▶ Data:
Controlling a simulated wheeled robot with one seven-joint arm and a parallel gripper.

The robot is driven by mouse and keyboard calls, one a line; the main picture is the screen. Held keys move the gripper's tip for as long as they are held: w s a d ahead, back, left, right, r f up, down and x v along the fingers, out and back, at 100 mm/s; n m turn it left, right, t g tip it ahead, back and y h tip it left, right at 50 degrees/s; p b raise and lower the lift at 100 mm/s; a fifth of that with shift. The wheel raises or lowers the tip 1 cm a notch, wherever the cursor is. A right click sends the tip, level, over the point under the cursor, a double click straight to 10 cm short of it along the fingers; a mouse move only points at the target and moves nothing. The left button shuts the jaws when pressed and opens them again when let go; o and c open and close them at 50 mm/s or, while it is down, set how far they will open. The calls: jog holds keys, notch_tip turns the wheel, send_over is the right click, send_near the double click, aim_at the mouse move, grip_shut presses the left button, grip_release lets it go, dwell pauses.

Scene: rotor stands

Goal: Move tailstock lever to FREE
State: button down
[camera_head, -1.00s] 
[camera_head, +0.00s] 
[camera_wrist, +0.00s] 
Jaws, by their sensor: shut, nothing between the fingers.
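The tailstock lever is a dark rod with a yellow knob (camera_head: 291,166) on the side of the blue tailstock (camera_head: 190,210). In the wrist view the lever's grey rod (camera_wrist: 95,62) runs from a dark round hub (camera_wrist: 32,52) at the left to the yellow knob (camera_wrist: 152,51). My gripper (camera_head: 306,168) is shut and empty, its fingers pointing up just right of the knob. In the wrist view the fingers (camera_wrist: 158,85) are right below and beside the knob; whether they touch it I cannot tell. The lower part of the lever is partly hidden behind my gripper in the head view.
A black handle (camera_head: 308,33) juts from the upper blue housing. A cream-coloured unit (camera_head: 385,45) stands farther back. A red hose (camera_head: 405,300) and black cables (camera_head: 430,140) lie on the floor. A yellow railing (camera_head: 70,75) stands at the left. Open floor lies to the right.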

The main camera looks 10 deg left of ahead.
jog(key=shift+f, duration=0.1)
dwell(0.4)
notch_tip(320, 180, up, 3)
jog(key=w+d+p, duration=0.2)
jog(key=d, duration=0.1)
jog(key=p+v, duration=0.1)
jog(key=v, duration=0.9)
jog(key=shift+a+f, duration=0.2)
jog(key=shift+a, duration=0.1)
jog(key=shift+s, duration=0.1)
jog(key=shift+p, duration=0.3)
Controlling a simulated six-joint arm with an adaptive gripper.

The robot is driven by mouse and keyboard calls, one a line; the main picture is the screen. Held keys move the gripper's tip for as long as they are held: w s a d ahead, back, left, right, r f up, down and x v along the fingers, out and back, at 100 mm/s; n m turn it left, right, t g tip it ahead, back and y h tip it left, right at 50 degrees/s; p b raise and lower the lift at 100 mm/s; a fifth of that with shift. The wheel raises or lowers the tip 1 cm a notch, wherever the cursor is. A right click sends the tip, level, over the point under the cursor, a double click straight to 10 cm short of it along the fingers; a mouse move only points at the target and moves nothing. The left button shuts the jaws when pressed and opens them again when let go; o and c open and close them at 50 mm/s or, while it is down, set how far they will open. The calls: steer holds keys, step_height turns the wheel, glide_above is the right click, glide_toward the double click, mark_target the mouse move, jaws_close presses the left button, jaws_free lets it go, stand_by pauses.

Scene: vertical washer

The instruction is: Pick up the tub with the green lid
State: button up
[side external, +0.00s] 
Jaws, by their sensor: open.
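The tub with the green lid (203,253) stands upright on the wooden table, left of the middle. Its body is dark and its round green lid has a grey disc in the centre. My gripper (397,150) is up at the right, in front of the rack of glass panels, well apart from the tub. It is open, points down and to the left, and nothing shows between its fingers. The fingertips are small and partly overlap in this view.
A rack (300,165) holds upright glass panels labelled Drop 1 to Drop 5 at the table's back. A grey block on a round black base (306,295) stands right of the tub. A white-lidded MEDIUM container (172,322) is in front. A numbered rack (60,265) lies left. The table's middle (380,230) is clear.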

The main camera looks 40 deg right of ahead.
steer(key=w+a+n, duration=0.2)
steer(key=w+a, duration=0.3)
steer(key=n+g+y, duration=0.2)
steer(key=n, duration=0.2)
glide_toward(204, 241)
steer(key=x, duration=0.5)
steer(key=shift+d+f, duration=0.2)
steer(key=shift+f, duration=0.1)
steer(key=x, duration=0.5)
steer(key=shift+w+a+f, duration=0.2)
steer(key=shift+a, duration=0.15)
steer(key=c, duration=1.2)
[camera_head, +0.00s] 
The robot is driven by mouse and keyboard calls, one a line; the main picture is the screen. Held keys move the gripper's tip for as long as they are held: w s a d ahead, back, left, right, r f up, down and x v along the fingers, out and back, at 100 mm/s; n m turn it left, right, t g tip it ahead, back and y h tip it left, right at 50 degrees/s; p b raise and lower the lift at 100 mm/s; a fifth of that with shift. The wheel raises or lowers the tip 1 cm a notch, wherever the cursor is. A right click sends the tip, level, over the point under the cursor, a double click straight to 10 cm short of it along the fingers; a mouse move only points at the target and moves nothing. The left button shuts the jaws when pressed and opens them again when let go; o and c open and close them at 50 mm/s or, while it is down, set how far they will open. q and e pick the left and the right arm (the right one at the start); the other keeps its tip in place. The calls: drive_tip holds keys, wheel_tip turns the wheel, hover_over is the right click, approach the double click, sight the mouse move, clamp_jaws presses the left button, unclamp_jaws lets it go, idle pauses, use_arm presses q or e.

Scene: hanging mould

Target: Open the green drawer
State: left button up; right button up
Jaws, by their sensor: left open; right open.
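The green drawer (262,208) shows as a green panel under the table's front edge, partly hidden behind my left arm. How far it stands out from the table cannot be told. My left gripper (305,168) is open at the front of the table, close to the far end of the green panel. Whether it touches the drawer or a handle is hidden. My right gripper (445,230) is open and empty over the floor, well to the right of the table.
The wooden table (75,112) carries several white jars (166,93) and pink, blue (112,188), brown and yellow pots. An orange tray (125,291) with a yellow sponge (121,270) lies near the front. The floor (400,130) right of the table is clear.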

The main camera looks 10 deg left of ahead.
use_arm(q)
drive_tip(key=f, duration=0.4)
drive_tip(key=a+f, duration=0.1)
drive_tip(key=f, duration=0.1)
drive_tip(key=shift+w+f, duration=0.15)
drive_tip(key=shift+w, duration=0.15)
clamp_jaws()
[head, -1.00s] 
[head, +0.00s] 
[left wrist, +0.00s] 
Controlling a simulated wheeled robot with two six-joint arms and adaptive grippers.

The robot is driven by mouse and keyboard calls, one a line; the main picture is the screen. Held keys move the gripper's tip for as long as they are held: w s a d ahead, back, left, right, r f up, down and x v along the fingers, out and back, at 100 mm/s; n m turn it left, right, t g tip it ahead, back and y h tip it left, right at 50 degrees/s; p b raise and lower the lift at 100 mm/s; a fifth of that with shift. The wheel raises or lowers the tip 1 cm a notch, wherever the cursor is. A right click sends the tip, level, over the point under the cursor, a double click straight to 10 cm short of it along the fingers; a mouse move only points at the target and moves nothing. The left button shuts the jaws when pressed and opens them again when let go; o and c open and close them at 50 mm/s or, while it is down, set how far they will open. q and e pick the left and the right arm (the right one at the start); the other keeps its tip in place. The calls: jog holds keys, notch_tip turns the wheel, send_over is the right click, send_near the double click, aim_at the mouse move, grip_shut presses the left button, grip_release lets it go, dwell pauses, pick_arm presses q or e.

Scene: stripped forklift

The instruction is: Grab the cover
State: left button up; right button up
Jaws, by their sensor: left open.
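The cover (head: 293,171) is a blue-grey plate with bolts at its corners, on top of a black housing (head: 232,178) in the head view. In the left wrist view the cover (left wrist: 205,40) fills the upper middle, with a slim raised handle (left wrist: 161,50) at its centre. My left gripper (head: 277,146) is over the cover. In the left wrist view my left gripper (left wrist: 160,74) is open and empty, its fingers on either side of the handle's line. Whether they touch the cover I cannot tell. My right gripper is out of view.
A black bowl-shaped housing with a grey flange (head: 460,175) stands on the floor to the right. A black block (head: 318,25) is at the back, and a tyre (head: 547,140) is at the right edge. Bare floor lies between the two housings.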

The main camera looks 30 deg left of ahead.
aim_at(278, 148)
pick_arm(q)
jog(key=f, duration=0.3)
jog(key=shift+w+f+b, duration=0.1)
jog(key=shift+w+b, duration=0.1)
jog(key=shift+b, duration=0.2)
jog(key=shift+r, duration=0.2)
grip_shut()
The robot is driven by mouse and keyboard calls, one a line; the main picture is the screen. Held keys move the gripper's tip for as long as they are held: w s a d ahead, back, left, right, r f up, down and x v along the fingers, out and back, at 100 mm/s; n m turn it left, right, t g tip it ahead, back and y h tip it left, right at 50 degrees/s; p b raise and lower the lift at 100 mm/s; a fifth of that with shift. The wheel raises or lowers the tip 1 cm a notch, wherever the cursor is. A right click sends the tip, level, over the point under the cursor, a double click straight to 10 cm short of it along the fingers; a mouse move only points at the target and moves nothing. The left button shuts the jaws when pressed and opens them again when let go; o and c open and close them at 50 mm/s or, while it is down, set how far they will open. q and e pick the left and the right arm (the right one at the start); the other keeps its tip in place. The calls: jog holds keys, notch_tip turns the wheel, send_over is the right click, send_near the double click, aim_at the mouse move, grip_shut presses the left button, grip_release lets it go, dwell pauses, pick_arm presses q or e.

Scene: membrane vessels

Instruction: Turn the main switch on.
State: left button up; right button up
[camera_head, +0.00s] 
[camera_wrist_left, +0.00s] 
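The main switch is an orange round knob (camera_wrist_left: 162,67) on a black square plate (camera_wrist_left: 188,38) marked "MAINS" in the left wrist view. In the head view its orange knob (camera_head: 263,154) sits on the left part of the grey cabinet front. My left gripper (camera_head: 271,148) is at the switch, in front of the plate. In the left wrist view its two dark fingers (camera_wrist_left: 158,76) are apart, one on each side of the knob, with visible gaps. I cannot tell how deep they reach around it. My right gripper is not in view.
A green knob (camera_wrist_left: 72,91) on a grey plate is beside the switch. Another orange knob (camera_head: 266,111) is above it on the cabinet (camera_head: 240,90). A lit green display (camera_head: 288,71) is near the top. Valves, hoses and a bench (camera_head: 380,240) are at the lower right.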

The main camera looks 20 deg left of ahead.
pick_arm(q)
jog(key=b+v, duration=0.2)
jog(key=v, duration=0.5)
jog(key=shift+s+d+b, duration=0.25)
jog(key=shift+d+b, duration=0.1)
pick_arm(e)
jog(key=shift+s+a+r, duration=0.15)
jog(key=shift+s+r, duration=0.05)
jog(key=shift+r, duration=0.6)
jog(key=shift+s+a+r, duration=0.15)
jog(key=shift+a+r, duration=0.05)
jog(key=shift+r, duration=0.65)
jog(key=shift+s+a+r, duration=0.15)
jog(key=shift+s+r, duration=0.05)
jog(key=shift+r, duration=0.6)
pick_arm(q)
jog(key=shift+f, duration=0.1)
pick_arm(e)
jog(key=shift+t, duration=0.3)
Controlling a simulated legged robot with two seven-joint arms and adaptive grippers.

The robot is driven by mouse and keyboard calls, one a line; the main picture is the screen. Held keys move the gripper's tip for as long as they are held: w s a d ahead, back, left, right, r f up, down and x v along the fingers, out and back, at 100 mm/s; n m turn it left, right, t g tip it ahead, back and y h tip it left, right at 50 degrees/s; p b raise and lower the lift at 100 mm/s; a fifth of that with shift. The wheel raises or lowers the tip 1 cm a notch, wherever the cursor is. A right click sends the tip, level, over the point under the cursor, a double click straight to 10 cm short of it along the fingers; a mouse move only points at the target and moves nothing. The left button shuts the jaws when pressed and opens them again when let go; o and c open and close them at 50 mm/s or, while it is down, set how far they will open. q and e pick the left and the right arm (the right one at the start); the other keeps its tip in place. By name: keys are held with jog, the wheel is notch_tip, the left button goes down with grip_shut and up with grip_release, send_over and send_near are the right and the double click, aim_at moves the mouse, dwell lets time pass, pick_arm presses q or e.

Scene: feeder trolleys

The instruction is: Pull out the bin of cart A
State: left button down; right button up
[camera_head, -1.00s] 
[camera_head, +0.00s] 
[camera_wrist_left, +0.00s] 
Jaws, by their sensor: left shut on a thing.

▶ Job:
Retype, word for word, every line from the line with "[head, +0.00s]" to the line with "Controlling a simulated wheeled robot with two", inclusive. Add nothing.

▶ Task result:
[head, +0.00s] 
[left wrist, +0.00s] 
Controlling a simulated wheeled robot with two six-joint arms and adaptive grippers.

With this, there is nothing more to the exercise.